- **PROBLEM DETAILS**
Give every line back verbatim, dropping all images.

** Begin **

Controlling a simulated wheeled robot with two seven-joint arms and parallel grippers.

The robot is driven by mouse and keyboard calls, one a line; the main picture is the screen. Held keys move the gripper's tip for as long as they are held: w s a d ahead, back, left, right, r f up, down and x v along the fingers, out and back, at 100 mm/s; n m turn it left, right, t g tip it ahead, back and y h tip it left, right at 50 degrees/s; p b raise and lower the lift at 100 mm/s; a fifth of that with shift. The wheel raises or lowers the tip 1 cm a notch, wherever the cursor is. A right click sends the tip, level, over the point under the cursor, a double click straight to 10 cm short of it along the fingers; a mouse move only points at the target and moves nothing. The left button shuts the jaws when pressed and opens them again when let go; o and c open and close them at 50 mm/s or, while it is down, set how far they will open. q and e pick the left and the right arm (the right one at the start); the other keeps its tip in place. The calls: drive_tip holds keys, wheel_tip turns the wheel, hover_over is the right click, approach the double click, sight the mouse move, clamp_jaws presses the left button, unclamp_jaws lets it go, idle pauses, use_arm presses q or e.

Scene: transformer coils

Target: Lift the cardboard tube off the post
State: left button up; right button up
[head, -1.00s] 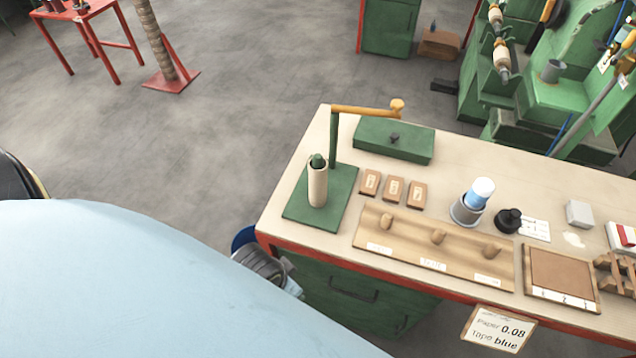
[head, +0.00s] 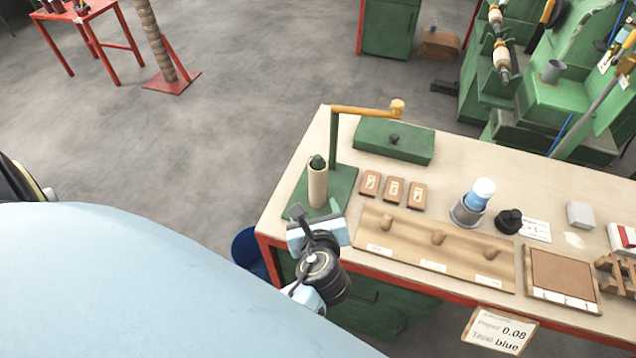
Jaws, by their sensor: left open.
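The cardboard tube (head: 317,187) is a pale beige cylinder standing upright around a post with a green rounded top (head: 317,162). The post stands on a green base plate (head: 343,183) at the left end of the workbench. My left gripper (head: 300,214) is open and empty at the bench's front left edge, just in front of and below the tube in the picture. I see no contact with the tube. The gripper hides the front corner of the base plate. My right gripper is not in view.
A green upright with an orange crank arm (head: 365,111) rises behind the tube. A green box (head: 395,141), several small wooden blocks (head: 394,189) and a wooden board with pegs (head: 405,243) lie to the right. A blue bin (head: 249,252) stands below the bench's left edge.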

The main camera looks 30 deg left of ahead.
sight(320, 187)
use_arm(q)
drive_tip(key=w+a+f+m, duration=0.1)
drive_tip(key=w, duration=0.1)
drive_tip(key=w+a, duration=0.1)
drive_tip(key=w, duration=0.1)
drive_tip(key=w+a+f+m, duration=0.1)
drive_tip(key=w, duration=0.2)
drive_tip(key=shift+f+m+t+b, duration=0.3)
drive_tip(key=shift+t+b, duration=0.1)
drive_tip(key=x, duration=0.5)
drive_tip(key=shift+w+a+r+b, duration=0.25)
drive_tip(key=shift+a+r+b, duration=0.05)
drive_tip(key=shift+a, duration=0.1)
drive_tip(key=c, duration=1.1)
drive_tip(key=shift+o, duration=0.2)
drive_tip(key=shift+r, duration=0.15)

** End **

- **EXERCISE RESULT**
Controlling a simulated wheeled robot with two seven-joint arms and parallel grippers.

The robot is driven by mouse and keyboard calls, one a line; the main picture is the screen. Held keys move the gripper's tip for as long as they are held: w s a d ahead, back, left, right, r f up, down and x v along the fingers, out and back, at 100 mm/s; n m turn it left, right, t g tip it ahead, back and y h tip it left, right at 50 degrees/s; p b raise and lower the lift at 100 mm/s; a fifth of that with shift. The wheel raises or lowers the tip 1 cm a notch, wherever the cursor is. A right click sends the tip, level, over the point under the cursor, a double click straight to 10 cm short of it along the fingers; a mouse move only points at the target and moves nothing. The left button shuts the jaws when pressed and opens them again when let go; o and c open and close them at 50 mm/s or, while it is down, set how far they will open. q and e pick the left and the right arm (the right one at the start); the other keeps its tip in place. The calls: drive_tip holds keys, wheel_tip turns the wheel, hover_over is the right click, approach the double click, sight the mouse move, clamp_jaws presses the left button, unclamp_jaws lets it go, idle pauses, use_arm presses q or e.

Scene: transformer coils

Target: Lift the cardboard tube off the post
State: left button up; right button up
[head, -1.00s] 
[head, +0.00s] 
Jaws, by their sensor: left open.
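The cardboard tube (head: 317,187) is a pale beige cylinder standing upright around a post with a green rounded top (head: 317,162). The post stands on a green base plate (head: 343,183) at the left end of the workbench. My left gripper (head: 300,214) is open and empty at the bench's front left edge, just in front of and below the tube in the picture. I see no contact with the tube. The gripper hides the front corner of the base plate. My right gripper is not in view.
A green upright with an orange crank arm (head: 365,111) rises behind the tube. A green box (head: 395,141), several small wooden blocks (head: 394,189) and a wooden board with pegs (head: 405,243) lie to the right. A blue bin (head: 249,252) stands below the bench's left edge.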

The main camera looks 30 deg left of ahead.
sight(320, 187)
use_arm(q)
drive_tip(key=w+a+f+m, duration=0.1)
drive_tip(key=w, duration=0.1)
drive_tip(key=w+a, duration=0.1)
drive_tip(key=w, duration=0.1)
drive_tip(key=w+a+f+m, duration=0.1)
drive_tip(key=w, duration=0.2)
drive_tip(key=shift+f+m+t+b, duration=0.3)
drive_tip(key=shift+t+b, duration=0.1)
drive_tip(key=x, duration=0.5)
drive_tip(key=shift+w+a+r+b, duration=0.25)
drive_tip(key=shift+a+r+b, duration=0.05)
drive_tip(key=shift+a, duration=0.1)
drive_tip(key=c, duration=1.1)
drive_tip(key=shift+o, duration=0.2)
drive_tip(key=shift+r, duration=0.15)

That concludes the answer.